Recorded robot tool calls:
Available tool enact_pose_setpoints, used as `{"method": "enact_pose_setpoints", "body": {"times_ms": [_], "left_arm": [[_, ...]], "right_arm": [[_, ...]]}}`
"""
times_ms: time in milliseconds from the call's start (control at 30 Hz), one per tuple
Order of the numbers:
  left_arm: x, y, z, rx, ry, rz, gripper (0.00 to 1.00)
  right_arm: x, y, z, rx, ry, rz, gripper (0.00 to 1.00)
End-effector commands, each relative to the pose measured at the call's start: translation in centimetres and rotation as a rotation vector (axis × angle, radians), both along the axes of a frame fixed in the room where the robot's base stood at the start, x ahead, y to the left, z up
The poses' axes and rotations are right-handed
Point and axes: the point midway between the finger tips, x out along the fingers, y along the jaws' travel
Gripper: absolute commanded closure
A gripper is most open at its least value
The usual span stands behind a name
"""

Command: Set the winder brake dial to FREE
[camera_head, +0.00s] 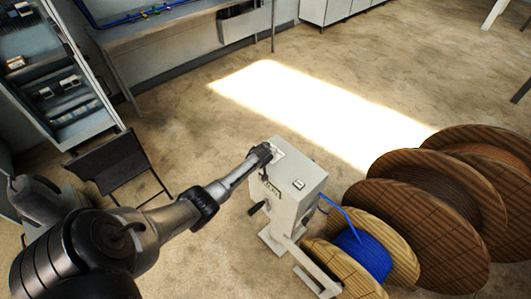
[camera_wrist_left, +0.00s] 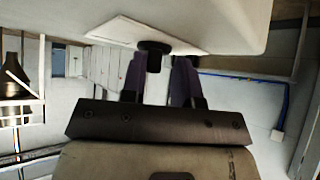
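The winder is a pale grey box (camera_head: 296,206) on a stand, right of centre in the head view. My left gripper (camera_head: 267,153) is at its upper left, by a light plate on the top; the gripper hides the dial there. In the left wrist view a black dial (camera_wrist_left: 154,52) with a protruding grip sits on a white plate (camera_wrist_left: 110,30). The two dark fingers of my left gripper (camera_wrist_left: 157,78) are open, one on each side of the grip, with gaps showing. The dial's setting and any FREE marking cannot be read. My right gripper is not in view.
A crank handle (camera_head: 257,208) sticks out of the winder's left side. A blue cable (camera_head: 343,213) runs to a spool of blue cable (camera_head: 364,254). Large wooden reels (camera_head: 425,210) stand at the right. A black chair (camera_head: 112,166) stands at left. The floor behind the winder is clear.

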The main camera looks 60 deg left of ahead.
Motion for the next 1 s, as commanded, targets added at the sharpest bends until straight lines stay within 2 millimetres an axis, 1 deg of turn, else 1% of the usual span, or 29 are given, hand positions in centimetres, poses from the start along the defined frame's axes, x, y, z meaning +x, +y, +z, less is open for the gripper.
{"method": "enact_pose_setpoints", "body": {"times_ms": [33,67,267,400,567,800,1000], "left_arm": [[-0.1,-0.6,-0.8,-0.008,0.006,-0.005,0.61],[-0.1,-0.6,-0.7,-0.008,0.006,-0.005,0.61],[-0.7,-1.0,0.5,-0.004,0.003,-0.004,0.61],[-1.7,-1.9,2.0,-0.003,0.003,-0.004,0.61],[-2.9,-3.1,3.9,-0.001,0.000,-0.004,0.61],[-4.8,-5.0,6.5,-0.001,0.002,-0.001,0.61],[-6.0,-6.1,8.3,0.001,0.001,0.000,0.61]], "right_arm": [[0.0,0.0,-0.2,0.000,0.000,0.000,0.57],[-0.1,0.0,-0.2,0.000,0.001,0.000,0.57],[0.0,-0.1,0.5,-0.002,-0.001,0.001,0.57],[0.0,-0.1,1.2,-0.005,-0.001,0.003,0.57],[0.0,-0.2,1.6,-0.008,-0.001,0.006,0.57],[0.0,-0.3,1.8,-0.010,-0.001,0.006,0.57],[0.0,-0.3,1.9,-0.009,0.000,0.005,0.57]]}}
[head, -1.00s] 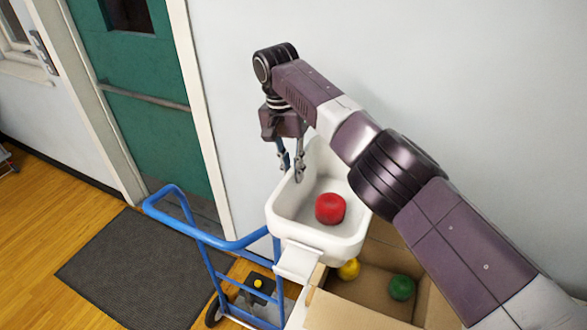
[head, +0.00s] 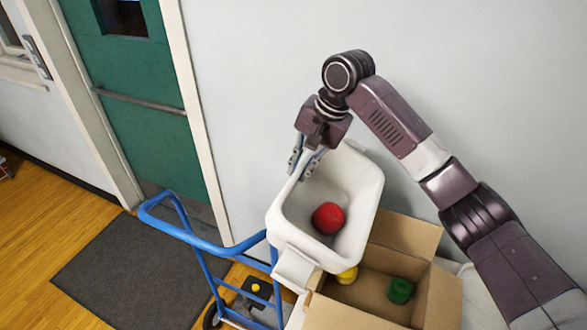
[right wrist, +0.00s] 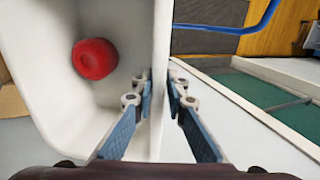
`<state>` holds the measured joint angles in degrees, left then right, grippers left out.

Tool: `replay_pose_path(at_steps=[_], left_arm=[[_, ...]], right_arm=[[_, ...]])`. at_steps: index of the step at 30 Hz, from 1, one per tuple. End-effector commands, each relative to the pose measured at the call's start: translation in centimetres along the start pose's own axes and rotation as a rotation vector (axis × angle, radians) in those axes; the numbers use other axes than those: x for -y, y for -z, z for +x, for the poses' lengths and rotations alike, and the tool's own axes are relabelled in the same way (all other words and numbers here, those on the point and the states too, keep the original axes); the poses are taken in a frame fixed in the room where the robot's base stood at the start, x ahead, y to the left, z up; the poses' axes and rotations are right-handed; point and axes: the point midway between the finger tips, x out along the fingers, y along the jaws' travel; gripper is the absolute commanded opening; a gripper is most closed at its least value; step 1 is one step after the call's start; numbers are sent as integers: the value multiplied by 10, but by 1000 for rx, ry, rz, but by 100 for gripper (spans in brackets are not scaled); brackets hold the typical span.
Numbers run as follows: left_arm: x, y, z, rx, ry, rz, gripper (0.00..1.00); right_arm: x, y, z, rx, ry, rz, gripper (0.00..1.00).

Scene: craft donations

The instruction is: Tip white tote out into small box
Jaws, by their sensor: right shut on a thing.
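The white tote (head: 361,187) is tilted in the air above the left part of the small cardboard box (head: 375,311). A red rounded object (head: 328,218) is inside the tote; it also shows in the right wrist view (right wrist: 95,59). My right gripper (head: 304,165) is shut on the tote's left wall. In the right wrist view its two fingers (right wrist: 160,95) pinch that wall (right wrist: 161,70) from both sides. The box is open and holds a yellow object (head: 347,275), partly hidden by the tote, and a green object (head: 400,290). My left gripper is not in view.
A blue hand truck (head: 205,245) stands left of the box, its handle close to the tote. A small yellow object (head: 255,288) lies low behind its frame. A dark mat (head: 125,275) lies before the green door (head: 150,105). The wall is close behind.

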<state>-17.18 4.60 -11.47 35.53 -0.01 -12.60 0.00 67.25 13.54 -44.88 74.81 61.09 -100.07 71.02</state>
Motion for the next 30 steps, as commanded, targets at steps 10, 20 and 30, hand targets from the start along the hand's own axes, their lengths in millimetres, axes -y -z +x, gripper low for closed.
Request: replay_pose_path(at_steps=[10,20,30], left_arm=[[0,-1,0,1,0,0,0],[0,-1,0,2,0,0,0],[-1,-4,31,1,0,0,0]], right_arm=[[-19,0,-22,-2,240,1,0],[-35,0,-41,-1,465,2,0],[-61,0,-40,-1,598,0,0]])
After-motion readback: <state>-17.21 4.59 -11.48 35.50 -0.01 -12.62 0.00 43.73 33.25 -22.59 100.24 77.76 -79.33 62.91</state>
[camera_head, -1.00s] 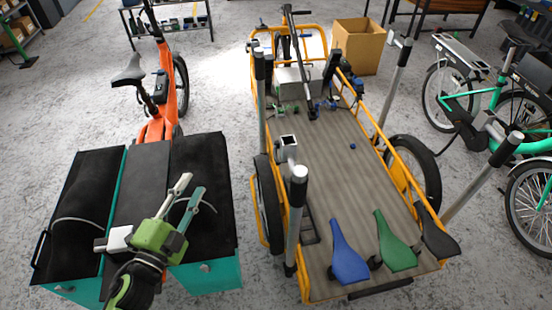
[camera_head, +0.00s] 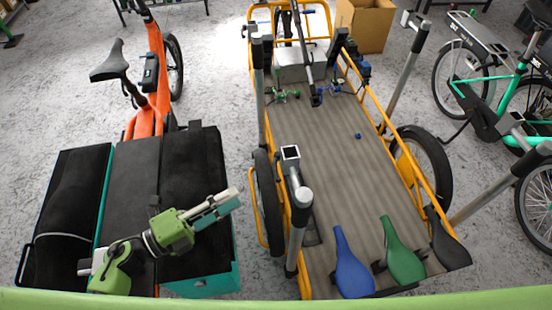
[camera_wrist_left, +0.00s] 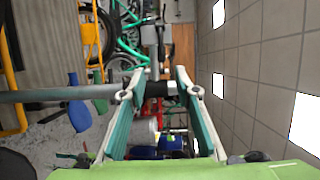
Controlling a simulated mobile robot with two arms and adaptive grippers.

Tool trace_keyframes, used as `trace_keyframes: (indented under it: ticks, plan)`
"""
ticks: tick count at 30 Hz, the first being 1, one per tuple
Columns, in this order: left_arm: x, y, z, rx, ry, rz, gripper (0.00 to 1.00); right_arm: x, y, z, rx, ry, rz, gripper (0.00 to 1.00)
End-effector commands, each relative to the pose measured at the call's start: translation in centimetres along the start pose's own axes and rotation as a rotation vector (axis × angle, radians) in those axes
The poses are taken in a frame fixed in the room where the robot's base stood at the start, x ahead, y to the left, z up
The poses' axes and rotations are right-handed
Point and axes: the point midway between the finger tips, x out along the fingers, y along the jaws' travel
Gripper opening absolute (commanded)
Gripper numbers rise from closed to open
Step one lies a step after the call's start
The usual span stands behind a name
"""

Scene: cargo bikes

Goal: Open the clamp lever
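My left gripper (camera_head: 232,194) points right over the black lid of the cargo box. In the left wrist view its fingers (camera_wrist_left: 164,90) stand apart with nothing held. The near grey post (camera_head: 297,232) of the yellow cargo bike, with a black collar and pale tip, stands to its right, across a gap. In the left wrist view this post (camera_wrist_left: 60,93) lies sideways, its dark top showing between the fingertips. A square metal bracket (camera_head: 291,153) sits just behind the post top. I cannot single out a clamp lever. My right gripper is not in view.
An orange bike (camera_head: 150,95) stands at the left. A cardboard box (camera_head: 365,25) is behind. Green bikes stand at right.

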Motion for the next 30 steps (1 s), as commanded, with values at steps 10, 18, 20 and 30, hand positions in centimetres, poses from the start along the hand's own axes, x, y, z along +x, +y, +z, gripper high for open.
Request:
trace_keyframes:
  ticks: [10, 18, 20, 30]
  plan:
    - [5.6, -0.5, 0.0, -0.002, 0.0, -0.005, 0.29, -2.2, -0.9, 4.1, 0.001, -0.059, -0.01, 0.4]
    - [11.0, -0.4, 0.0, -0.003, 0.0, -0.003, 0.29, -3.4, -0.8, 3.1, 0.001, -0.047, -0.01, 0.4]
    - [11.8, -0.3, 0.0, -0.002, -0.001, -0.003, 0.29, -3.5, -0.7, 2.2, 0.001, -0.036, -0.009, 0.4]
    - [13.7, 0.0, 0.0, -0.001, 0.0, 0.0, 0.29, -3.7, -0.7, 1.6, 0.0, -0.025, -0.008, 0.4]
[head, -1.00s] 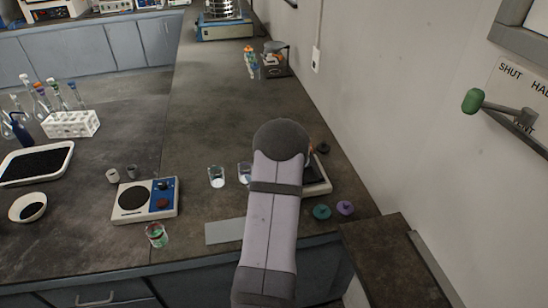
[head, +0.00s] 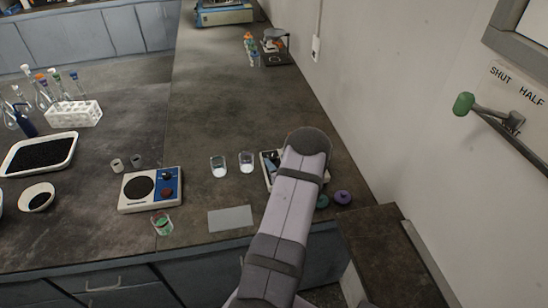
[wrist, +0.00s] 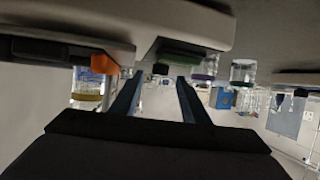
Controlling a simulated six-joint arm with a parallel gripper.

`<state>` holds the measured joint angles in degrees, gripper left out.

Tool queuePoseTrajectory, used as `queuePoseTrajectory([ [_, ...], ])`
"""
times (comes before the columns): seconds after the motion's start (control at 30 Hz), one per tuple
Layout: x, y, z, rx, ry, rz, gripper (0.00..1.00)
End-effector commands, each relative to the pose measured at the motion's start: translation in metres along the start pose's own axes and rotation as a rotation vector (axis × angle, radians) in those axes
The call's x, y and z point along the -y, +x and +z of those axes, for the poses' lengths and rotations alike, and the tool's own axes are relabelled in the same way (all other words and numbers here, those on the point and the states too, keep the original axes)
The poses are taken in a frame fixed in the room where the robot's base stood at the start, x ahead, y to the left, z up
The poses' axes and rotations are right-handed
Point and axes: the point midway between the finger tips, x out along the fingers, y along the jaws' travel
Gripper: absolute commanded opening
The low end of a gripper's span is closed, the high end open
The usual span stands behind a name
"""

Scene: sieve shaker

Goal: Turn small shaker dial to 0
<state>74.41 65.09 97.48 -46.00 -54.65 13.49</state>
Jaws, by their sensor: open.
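The sieve shaker (head: 225,14) stands at the far end of the bench in the head view, cut off by the top edge. Its blue-fronted base shows, but its dial is too small to make out. In the wrist view, a blue box (wrist: 223,98) in the background may be this shaker; I cannot be sure. My gripper (wrist: 156,82) shows two dark fingers, open and apart, with nothing between them. In the head view my arm hides the gripper. The gripper is at the near right of the bench, far from the shaker.
A hotplate (head: 150,190) with knobs, two glass beakers (head: 232,165) and a grey plate (head: 230,218) lie near the front. A white-edged device (head: 267,172) is partly behind my arm. The wall bounds the right; the middle bench is clear.

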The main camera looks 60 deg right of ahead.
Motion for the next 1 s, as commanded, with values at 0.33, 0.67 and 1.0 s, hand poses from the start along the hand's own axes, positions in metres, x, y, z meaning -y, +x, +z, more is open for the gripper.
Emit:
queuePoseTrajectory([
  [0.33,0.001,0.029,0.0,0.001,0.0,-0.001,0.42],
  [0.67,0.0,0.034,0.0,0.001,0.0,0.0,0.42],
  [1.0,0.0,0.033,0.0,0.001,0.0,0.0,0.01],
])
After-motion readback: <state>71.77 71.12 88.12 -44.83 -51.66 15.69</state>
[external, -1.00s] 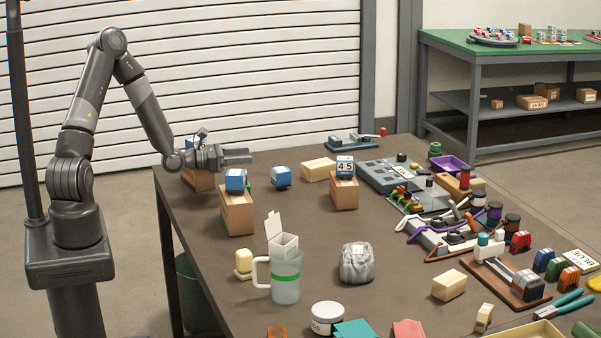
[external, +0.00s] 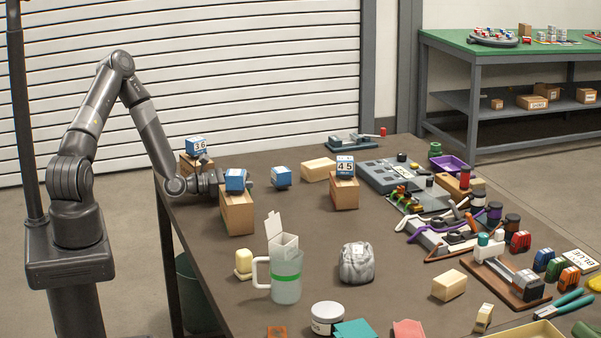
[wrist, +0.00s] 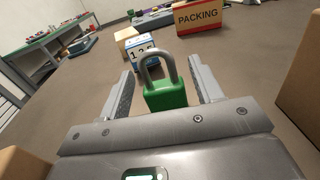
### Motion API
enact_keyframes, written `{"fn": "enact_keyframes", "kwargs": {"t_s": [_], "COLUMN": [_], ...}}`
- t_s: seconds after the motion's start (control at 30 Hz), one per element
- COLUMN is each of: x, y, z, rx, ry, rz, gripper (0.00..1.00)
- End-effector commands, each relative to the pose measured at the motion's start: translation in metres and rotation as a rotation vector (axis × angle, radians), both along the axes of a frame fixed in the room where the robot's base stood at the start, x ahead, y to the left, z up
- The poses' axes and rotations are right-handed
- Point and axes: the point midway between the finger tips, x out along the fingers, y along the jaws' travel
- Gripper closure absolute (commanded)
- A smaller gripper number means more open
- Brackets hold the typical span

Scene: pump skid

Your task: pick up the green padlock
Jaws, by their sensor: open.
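The green padlock (wrist: 165,95) stands upright in the wrist view, its grey shackle on top. My gripper (wrist: 163,80) is open, with one finger on each side of the padlock. The body sits between the fingers, near the palm, and gaps seem to show on both sides. In the external view the padlock is hidden behind the cardboard box with a blue block on it, and most of my gripper's fingers are hidden there too.
A cardboard box (external: 237,213) carries a blue block (external: 235,180) in front of my gripper. Another box with a numbered block (external: 196,147) stands behind it. A blue-white block (wrist: 144,52) and a PACKING box (wrist: 201,17) lie beyond the padlock. Open tabletop lies between.

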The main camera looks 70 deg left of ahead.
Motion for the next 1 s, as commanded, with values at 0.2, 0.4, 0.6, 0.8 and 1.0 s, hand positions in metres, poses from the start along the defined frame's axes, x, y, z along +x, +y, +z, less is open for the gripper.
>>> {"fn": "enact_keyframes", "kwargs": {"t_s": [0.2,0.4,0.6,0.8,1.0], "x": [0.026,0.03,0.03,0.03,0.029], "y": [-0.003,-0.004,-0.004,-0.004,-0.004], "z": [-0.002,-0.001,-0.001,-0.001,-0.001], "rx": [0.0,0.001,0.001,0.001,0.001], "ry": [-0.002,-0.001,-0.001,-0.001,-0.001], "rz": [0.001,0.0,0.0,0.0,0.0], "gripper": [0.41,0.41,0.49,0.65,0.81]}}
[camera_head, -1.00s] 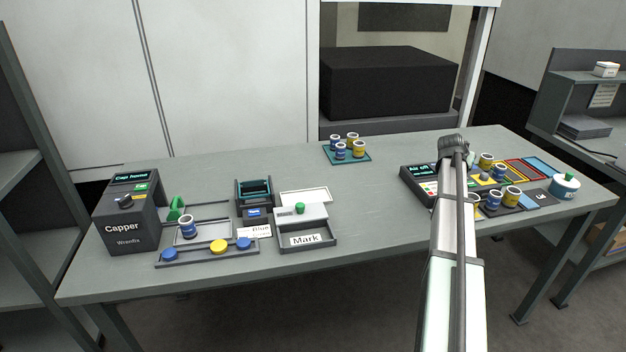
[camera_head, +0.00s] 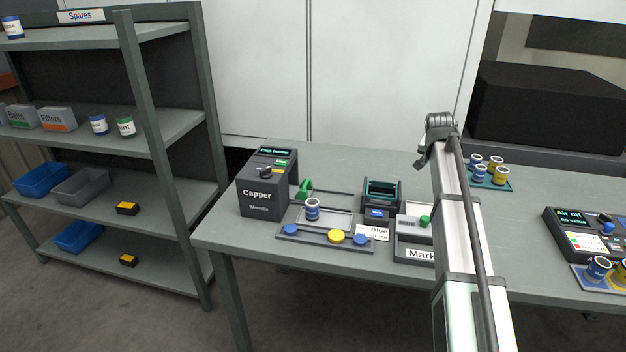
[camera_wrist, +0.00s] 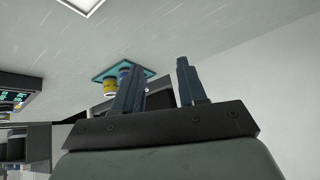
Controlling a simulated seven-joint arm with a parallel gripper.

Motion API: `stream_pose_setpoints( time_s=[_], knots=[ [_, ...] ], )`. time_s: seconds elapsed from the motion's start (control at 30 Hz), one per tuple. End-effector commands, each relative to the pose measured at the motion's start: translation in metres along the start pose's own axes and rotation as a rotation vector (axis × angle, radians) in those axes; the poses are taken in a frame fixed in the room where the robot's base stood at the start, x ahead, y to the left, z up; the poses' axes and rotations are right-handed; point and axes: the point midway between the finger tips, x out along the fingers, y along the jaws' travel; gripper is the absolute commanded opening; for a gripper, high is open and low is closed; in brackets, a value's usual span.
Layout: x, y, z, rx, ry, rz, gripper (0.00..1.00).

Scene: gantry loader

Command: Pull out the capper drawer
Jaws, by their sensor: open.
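The capper (camera_head: 262,192) is a dark box with a lit screen and a "Capper" label, at the left end of the table in the head view. Beside it on the right are a green handle (camera_head: 304,188) and a flat grey plate (camera_head: 340,218) between rails. A white-and-blue jar (camera_head: 312,209) stands on the plate's left part. I cannot tell how far the drawer is out. My gripper shows in the wrist view (camera_wrist: 160,82) with its two fingers apart and nothing between them. In the head view my arm's end is right of the capper, well away from it.
A cap rail (camera_head: 325,241) with blue and yellow caps lies in front of the plate. A dark teal-topped device (camera_head: 381,194) and the "Mark" unit (camera_head: 413,239) stand to the right. A teal tray (camera_head: 491,186) with jars is farther back. A shelf rack (camera_head: 145,90) stands left.

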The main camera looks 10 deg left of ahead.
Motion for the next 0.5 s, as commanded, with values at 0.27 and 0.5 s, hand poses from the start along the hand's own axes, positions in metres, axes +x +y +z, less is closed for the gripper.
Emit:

- _Problem requirements_
Copy every line in the listing above where the string "degrees" turns up.

- _Output below_
`<state>` holds the measured joint angles in degrees, left then right, grippers left out.
`<state>` holds the measured joint angles in degrees, gripper left out.

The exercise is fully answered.